Kerch was named in September 2014 by Gazprom executives as one of the most probable locations for LNG plant construction at a conference entitled “Integration of Crimea into infrastructure of Russia’s oil product market”.

European Union companies and citizens have been banned from buying Crimean companies or property, or supplying and investing in energy and infrastructure projects there since Russian military forces seized control of the Black Sea peninsula in March 2014.

Putin ally

Gazprom, which is run by Alexey Miller, a close ally of Russia's president, Vladimir Putin, has not yet been subjected to sanctions over Crimea or the conflict in eastern Ukraine due to Europe's reliance on its gas.

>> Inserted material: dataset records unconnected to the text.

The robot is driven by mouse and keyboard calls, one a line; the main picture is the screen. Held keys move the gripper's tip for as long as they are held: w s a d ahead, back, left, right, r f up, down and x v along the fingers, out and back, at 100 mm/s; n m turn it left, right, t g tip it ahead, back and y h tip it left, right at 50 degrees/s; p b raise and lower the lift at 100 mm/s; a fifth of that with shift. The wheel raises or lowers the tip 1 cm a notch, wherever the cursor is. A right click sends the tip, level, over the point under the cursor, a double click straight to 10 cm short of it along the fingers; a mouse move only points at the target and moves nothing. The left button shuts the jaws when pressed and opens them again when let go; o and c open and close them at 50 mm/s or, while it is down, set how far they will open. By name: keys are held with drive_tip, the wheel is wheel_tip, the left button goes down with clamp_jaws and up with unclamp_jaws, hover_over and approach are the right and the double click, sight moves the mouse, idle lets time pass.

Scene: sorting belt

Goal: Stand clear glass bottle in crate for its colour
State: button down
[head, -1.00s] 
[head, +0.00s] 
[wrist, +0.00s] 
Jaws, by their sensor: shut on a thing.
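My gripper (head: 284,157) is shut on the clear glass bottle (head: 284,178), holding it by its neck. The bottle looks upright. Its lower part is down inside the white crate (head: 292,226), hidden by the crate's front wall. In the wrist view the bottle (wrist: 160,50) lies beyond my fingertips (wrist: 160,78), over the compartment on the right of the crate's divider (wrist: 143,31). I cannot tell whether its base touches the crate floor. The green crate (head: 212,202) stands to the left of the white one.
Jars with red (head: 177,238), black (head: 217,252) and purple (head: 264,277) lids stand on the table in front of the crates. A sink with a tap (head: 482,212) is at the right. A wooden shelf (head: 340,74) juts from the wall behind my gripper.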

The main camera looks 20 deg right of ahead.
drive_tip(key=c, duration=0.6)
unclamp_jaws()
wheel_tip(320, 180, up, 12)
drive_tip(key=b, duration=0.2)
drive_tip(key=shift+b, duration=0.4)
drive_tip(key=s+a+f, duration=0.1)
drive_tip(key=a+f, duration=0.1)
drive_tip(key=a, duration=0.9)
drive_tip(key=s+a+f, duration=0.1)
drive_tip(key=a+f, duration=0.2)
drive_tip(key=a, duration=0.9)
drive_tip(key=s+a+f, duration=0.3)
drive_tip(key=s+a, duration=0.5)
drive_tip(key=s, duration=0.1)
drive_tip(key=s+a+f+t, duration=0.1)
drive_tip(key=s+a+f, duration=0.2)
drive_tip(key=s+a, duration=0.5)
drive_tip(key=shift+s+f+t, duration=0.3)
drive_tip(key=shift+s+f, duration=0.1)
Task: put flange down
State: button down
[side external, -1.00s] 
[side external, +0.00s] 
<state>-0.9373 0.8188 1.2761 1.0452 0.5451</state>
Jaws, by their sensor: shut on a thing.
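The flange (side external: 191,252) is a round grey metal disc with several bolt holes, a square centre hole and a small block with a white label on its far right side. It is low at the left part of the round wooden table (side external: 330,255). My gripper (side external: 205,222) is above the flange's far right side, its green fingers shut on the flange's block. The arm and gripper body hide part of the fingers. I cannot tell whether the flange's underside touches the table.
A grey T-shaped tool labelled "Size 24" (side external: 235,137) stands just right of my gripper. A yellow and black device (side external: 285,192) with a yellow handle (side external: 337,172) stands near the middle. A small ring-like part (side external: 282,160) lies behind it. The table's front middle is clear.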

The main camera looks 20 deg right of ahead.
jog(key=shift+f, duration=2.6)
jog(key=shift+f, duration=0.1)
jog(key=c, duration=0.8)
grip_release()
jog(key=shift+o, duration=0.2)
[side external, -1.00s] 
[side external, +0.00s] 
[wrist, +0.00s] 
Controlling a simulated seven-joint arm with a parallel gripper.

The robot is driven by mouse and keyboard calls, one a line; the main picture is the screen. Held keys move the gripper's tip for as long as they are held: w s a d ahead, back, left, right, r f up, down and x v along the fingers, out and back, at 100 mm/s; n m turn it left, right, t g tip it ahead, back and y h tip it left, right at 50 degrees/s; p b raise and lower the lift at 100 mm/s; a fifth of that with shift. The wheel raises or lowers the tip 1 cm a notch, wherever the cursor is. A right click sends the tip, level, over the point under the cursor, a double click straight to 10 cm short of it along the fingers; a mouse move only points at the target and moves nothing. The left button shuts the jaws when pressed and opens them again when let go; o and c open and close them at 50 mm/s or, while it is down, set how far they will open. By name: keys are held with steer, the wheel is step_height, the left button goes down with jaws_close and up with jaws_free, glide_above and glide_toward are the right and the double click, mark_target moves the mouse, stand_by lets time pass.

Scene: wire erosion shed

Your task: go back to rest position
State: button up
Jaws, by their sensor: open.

Oleksii Makeiev of Ukraine's ministry of foreign affairs told The Irish Times in January that his government would use all legal and political instruments to prosecute Irish individuals or companies that tried to circumvent sanctions to invest in Crimea

In its statement, the Ukraine embassy said it believes that “Irish nationals and businesses will refrain from illegally visiting Crimea, as well as from any activities in the peninsula in violation of the concerted efforts of the international community, including the EU”.

Rob Bensh, chief executive of Pelicourt LLC, a private-equity firm focused on the energy sector in Ukraine and eastern Europe, said Petrel should be stopped before its relationship with Gazprom developed.

“No business should be allowed to work in Crimea as long as sanctions are in place. This does nothing but economically reward Russia for their illegal annexation of Crimea,” he said.